-- START Material provided --

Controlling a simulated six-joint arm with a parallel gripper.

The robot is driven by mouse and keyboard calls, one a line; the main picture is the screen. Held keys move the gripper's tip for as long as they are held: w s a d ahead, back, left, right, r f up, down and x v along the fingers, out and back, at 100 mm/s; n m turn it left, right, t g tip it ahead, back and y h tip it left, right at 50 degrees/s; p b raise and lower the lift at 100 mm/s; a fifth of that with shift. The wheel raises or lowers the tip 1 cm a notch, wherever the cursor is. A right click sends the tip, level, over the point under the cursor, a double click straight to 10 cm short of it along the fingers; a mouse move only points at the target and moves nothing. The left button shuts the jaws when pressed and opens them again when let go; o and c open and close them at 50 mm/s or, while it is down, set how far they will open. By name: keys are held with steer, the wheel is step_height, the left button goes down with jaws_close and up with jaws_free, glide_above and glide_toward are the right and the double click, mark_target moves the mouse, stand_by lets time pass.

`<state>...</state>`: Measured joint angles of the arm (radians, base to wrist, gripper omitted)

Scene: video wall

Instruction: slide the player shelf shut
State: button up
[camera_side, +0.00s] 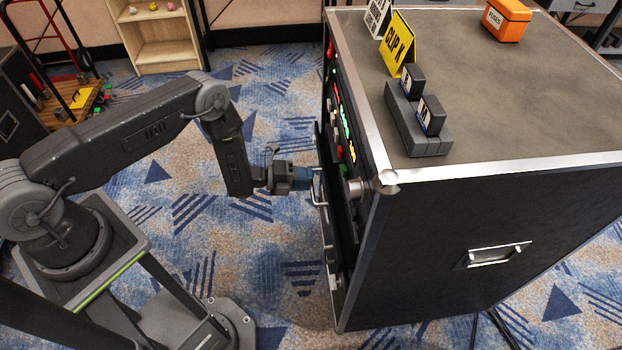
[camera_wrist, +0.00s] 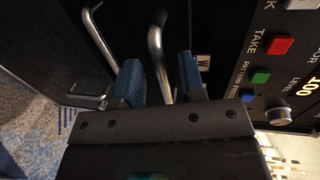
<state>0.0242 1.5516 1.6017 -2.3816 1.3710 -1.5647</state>
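The player shelf (camera_side: 326,200) is a dark front with a silver handle on the near face of the black rack case. It seems to stand slightly proud of the case front; how far is hard to tell. In the wrist view a bent silver handle bar (camera_wrist: 156,55) passes between the blue-padded fingers of my gripper (camera_wrist: 160,82). Gaps show between the bar and both pads, so my gripper looks open around it. In the side view my gripper (camera_side: 305,179) is at the rack front, beside the handle (camera_side: 318,190). Contact there cannot be made out.
Right of my fingers is a control panel (camera_wrist: 262,75) with red, green and blue buttons and a knob (camera_wrist: 278,116). Another silver handle (camera_wrist: 98,35) is at left. The case top holds a yellow sign (camera_side: 398,45), dark blocks (camera_side: 418,125) and an orange box (camera_side: 507,20).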

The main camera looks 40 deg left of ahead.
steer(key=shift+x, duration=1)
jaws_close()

-- END Material provided --

What is asked> Reproduce every line of the material precisely, omitting its pictures.

Exercise output>
Controlling a simulated six-joint arm with a parallel gripper.

The robot is driven by mouse and keyboard calls, one a line; the main picture is the screen. Held keys move the gripper's tip for as long as they are held: w s a d ahead, back, left, right, r f up, down and x v along the fingers, out and back, at 100 mm/s; n m turn it left, right, t g tip it ahead, back and y h tip it left, right at 50 degrees/s; p b raise and lower the lift at 100 mm/s; a fifth of that with shift. The wheel raises or lowers the tip 1 cm a notch, wherever the cursor is. A right click sends the tip, level, over the point under the cursor, a double click straight to 10 cm short of it along the fingers; a mouse move only points at the target and moves nothing. The left button shuts the jaws when pressed and opens them again when let go; o and c open and close them at 50 mm/s or, while it is down, set how far they will open. By name: keys are held with steer, the wheel is step_height, the left button goes down with jaws_close and up with jaws_free, glide_above and glide_toward are the right and the double click, mark_target moves the mouse, stand_by lets time pass.

`<state>...</state>`: Measured joint angles of the arm (radians, base to wrist, gripper omitted)

Scene: video wall

Instruction: slide the player shelf shut
State: button up
[camera_side, +0.00s] 
[camera_wrist, +0.00s] 
<state>0.0242 1.5516 1.6017 -2.3816 1.3710 -1.5647</state>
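The player shelf (camera_side: 326,200) is a dark front with a silver handle on the near face of the black rack case. It seems to stand slightly proud of the case front; how far is hard to tell. In the wrist view a bent silver handle bar (camera_wrist: 156,55) passes between the blue-padded fingers of my gripper (camera_wrist: 160,82). Gaps show between the bar and both pads, so my gripper looks open around it. In the side view my gripper (camera_side: 305,179) is at the rack front, beside the handle (camera_side: 318,190). Contact there cannot be made out.
Right of my fingers is a control panel (camera_wrist: 262,75) with red, green and blue buttons and a knob (camera_wrist: 278,116). Another silver handle (camera_wrist: 98,35) is at left. The case top holds a yellow sign (camera_side: 398,45), dark blocks (camera_side: 418,125) and an orange box (camera_side: 507,20).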

The main camera looks 40 deg left of ahead.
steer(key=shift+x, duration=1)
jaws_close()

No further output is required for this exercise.